:: Given information ::
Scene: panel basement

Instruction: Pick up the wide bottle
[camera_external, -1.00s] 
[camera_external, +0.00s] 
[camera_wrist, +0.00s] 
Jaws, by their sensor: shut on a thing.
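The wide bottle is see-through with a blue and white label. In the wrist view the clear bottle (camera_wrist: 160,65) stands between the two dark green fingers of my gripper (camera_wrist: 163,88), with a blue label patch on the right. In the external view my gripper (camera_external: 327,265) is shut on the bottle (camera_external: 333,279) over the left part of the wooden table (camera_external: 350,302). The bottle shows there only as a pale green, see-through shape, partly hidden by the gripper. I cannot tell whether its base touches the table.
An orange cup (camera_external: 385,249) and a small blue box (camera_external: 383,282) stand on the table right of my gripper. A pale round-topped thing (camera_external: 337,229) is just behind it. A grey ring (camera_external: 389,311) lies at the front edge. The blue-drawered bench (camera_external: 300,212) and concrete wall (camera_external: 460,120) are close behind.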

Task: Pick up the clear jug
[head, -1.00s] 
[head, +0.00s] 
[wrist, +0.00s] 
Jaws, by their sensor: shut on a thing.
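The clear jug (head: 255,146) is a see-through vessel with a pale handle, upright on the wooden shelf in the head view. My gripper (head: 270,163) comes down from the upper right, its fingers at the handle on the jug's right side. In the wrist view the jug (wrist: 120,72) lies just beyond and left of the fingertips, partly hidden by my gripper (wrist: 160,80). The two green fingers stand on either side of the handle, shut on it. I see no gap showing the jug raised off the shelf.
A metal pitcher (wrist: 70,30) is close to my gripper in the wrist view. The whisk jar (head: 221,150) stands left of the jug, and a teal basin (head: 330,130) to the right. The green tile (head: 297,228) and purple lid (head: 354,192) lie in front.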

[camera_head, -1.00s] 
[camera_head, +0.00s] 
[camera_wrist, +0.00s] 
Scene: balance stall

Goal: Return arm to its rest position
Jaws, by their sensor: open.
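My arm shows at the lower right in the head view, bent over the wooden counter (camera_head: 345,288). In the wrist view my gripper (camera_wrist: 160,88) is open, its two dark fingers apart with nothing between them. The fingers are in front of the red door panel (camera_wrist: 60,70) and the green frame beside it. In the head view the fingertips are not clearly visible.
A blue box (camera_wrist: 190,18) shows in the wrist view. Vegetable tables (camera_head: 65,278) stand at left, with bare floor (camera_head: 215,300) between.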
:::
**Problem description**
Extract the entries above verbatim.

**Result of the exercise**
Scene: panel basement

Instruction: Pick up the wide bottle
[camera_external, -1.00s] 
[camera_external, +0.00s] 
[camera_wrist, +0.00s] 
Jaws, by their sensor: shut on a thing.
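The wide bottle is see-through with a blue and white label. In the wrist view the clear bottle (camera_wrist: 160,65) stands between the two dark green fingers of my gripper (camera_wrist: 163,88), with a blue label patch on the right. In the external view my gripper (camera_external: 327,265) is shut on the bottle (camera_external: 333,279) over the left part of the wooden table (camera_external: 350,302). The bottle shows there only as a pale green, see-through shape, partly hidden by the gripper. I cannot tell whether its base touches the table.
An orange cup (camera_external: 385,249) and a small blue box (camera_external: 383,282) stand on the table right of my gripper. A pale round-topped thing (camera_external: 337,229) is just behind it. A grey ring (camera_external: 389,311) lies at the front edge. The blue-drawered bench (camera_external: 300,212) and concrete wall (camera_external: 460,120) are close behind.

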Task: Pick up the clear jug
[head, -1.00s] 
[head, +0.00s] 
[wrist, +0.00s] 
Jaws, by their sensor: shut on a thing.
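The clear jug (head: 255,146) is a see-through vessel with a pale handle, upright on the wooden shelf in the head view. My gripper (head: 270,163) comes down from the upper right, its fingers at the handle on the jug's right side. In the wrist view the jug (wrist: 120,72) lies just beyond and left of the fingertips, partly hidden by my gripper (wrist: 160,80). The two green fingers stand on either side of the handle, shut on it. I see no gap showing the jug raised off the shelf.
A metal pitcher (wrist: 70,30) is close to my gripper in the wrist view. The whisk jar (head: 221,150) stands left of the jug, and a teal basin (head: 330,130) to the right. The green tile (head: 297,228) and purple lid (head: 354,192) lie in front.

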[camera_head, -1.00s] 
[camera_head, +0.00s] 
[camera_wrist, +0.00s] 
Scene: balance stall

Goal: Return arm to its rest position
Jaws, by their sensor: open.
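My arm shows at the lower right in the head view, bent over the wooden counter (camera_head: 345,288). In the wrist view my gripper (camera_wrist: 160,88) is open, its two dark fingers apart with nothing between them. The fingers are in front of the red door panel (camera_wrist: 60,70) and the green frame beside it. In the head view the fingertips are not clearly visible.
A blue box (camera_wrist: 190,18) shows in the wrist view. Vegetable tables (camera_head: 65,278) stand at left, with bare floor (camera_head: 215,300) between.

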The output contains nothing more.